You’ve probably heard of B.F.Skinner. He was an American who made some important discoveries in the 1930’s as he developed operant conditioning: in other words, how to change people’s behaviour with either reinforcement or punishment. If you haven’t heard of the man, you might still have heard of the Skinner Box (which, contrary to urban legend, he apparently didn’t place his daughter into after all…).
In many ways, those ideas and his body of work represented the spiritual forebears of today’s digital world. Particularly for the two billion Facebook users and countless Amazon customers whose daily interactions online are guided in unseen ways by the platforms they rely on for ‘entertainment’…
That superpower could be used for good (as with Number 10’s Behavioural Insights Team). Yet these vast commercial digital behemoths are financially incentivised to remain laser-focused on continually improving their ability to accurately predict your behaviour in real-time throughout each day. Because doing this enables them to serve you more profitable advertising – whilst a more positive use of the technology is left in the wake of the relentless drive towards profit.
Looking back at history, this perhaps isn’t as new a problem as it seems. Over 45 years ago, there was public outrage in the US when behaviour modification techniques, first practiced in military and government-funded institutions were applied to captive individuals who fell outside their original scope (prisoners, pyschiatric wards, classrooms and the like). Check out this quote from a report of the time referred to in Shosanna Zuboff’s latest book – it’s taken from a federal investigation into the issue (‘Individual Rights and the Federal Role in Behaviour Modification):-
“When the founding fathers established our constitutional system of government. they based it on their fundamental belief in the sanctity of the individual….They understood that self-determination is the source of individuality, and individuality is the mainstay of freedom….

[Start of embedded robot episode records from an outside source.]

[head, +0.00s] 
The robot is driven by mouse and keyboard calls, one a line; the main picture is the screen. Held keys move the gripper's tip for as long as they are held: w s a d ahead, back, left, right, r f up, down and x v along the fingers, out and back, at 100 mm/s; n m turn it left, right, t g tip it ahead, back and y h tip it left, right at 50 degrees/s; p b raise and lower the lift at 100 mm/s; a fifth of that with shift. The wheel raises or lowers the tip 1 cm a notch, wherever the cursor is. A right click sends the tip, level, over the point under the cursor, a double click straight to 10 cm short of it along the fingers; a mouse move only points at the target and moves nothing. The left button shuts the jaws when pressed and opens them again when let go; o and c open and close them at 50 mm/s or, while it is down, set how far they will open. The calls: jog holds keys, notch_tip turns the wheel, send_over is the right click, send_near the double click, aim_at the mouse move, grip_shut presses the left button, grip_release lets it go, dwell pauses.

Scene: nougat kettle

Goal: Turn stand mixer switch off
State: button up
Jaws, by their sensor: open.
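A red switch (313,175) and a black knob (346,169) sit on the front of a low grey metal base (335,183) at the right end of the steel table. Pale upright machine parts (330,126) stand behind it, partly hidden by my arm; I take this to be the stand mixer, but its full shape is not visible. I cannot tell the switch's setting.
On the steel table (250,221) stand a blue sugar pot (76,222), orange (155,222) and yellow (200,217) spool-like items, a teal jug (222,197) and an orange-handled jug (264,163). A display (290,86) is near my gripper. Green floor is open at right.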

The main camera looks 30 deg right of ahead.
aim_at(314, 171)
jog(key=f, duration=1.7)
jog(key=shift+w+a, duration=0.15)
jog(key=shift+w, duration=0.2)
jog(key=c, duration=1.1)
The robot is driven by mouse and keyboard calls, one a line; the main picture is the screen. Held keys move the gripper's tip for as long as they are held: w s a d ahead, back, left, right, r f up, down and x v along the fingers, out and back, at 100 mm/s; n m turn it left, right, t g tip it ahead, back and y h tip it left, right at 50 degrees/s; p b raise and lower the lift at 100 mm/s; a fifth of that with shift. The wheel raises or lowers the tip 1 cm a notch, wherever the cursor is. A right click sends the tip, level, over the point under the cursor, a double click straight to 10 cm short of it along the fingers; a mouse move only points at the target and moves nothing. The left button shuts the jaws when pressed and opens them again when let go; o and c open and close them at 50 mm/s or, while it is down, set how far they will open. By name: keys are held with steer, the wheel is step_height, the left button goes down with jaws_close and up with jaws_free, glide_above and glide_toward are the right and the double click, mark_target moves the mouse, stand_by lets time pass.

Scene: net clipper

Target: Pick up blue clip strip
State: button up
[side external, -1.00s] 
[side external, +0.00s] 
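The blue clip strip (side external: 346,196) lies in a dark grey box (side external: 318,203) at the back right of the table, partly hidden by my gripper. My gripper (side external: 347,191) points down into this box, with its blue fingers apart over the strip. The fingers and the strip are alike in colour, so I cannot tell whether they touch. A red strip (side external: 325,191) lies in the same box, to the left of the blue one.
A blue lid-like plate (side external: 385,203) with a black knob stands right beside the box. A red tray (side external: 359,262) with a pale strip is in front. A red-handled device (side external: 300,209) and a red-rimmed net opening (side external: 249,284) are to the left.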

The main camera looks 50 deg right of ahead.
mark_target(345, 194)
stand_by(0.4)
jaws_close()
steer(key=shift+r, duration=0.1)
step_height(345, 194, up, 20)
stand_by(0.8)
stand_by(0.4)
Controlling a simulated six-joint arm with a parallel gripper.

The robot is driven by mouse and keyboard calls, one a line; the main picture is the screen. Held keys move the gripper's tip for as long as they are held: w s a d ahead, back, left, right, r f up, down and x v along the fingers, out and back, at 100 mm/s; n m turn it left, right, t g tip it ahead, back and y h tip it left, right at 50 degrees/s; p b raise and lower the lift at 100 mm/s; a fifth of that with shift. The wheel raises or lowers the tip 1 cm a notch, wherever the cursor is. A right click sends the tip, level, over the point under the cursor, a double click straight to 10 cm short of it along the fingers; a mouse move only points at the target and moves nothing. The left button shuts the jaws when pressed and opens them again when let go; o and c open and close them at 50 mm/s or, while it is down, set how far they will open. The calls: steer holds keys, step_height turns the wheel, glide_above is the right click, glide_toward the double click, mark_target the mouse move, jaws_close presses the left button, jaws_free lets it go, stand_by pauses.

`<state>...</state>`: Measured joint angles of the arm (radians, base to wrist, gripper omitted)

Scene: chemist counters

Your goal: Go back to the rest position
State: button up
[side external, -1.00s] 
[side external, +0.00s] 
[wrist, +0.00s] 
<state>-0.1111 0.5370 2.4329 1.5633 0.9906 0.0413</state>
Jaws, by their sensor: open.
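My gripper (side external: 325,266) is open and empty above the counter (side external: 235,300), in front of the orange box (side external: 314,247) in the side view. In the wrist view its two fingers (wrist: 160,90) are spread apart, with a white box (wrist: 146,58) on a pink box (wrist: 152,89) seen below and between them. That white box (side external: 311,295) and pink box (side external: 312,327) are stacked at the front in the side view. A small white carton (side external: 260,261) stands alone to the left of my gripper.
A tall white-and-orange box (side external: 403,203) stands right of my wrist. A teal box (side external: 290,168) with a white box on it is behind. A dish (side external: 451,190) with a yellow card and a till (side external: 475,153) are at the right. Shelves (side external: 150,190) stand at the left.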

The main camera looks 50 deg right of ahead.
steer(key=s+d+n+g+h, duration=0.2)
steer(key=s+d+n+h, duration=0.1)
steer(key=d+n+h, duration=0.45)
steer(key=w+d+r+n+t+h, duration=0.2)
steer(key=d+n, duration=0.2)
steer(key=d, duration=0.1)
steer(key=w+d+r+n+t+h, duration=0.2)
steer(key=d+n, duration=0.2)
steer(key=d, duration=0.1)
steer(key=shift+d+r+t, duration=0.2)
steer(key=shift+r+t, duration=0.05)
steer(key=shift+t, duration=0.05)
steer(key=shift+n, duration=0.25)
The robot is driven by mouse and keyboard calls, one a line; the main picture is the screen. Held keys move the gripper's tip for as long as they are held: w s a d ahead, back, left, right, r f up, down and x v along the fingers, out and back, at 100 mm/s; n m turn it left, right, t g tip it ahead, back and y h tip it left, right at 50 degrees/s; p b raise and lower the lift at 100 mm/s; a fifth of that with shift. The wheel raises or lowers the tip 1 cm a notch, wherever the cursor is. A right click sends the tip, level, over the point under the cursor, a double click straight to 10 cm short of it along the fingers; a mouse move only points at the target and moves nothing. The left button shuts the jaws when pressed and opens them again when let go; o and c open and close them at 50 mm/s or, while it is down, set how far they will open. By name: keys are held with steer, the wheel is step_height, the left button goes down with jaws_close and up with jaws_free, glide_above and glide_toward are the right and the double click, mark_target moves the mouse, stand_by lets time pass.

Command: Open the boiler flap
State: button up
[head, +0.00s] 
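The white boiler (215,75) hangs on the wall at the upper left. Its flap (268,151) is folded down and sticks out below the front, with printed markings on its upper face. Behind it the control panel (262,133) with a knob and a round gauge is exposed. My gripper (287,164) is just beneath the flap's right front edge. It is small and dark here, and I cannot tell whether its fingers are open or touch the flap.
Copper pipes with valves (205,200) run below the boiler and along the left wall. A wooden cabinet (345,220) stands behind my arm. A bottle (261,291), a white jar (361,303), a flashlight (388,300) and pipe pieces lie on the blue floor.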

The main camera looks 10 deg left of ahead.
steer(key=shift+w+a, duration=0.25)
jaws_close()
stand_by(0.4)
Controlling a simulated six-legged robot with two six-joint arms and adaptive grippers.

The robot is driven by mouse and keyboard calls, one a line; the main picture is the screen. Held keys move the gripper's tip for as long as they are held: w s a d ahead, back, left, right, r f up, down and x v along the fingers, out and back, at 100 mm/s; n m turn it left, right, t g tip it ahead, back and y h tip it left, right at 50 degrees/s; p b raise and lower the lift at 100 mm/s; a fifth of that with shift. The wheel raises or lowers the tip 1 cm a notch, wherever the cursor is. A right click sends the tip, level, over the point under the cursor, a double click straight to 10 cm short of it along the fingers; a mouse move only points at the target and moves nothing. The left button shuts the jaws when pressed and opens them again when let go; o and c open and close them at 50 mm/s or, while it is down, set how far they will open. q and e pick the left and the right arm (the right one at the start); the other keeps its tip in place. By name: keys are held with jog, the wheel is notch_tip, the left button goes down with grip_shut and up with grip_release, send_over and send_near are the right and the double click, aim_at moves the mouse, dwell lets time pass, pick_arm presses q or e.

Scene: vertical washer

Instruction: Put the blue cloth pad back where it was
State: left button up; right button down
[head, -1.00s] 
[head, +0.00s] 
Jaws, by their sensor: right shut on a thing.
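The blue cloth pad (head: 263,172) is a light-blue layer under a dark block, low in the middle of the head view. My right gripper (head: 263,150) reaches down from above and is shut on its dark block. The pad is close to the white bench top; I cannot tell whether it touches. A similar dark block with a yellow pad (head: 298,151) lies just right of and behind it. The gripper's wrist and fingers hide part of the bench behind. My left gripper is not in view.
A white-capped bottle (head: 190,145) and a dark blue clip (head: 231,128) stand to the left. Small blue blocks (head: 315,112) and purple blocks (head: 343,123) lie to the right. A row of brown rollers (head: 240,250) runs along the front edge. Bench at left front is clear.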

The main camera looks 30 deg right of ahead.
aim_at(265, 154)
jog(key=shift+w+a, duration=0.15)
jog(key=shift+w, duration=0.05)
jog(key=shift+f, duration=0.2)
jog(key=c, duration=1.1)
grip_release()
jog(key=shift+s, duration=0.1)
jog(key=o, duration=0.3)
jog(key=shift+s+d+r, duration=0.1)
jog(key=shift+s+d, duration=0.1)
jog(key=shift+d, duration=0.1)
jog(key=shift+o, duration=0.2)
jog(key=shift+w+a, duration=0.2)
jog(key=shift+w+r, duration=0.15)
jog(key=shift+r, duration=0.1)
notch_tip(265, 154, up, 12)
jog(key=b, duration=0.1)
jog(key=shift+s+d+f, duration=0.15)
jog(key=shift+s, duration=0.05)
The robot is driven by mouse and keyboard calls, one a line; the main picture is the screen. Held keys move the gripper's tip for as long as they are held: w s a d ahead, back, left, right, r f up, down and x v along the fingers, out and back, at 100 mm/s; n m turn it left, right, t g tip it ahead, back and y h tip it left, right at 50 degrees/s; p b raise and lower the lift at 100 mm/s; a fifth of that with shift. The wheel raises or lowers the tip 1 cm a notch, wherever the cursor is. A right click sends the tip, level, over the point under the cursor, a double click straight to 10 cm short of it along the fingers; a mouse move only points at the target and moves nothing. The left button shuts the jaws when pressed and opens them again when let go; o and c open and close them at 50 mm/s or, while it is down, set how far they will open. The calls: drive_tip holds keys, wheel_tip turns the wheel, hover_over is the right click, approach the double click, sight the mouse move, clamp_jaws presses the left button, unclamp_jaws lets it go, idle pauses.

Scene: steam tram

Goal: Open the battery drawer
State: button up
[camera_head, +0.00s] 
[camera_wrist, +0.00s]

“Recently, however, technology has begun to develop new methods of behaviour control capable of altering not just an individual’s actions but his very personality and manner of thinking…the behavioural technology being developed in the United States today touches upon the most basic sources of individuality and the very core of personal freedom… the most serious threat… is the power this technology gives one man to impose his views and values on another….
“Concepts of freedom, privacy and self-determination inherently conflict with programs designed to control not just physical freedom, but the source of free thoughts as well… The question becomes even more acute when these programs are conducted, as they are today, in the absence of strict controls. As disturbing as behaviour modification may be on a theoretical level, the unchecked growth of the practical technology of behaviour control is cause for even greater concern”.
The idea that such vast power could ever be in the hands of anyone other than the state was beyond comprehension at that time – let alone in the hands of such unregulated superpowers as Facebook. The impact of the surveillance capitalists is particularly scary in this context however – because the greater the extent to which others can prove to be able to manipulate and redirect your behaviour, the shakier the foundations of your freedom as an individual become.
The more these companies develop the power to control your life, the fewer options you have in practice to interact with the world that lies in front of you. This issue isn’t simply a worry about your phone being able to identify that you’ve just returned from a run and therefore likely full of positive endorphins and more likely to make an impulse purchase if the right advert is served to you in this context. It is that this desire – partially manifested today, but becoming increasingly fully established – of others to control the decisions in your day has the very tangible outcome of removing the freedom you have to define your own life.
Reason #2345 to consider #DeleteFacebook.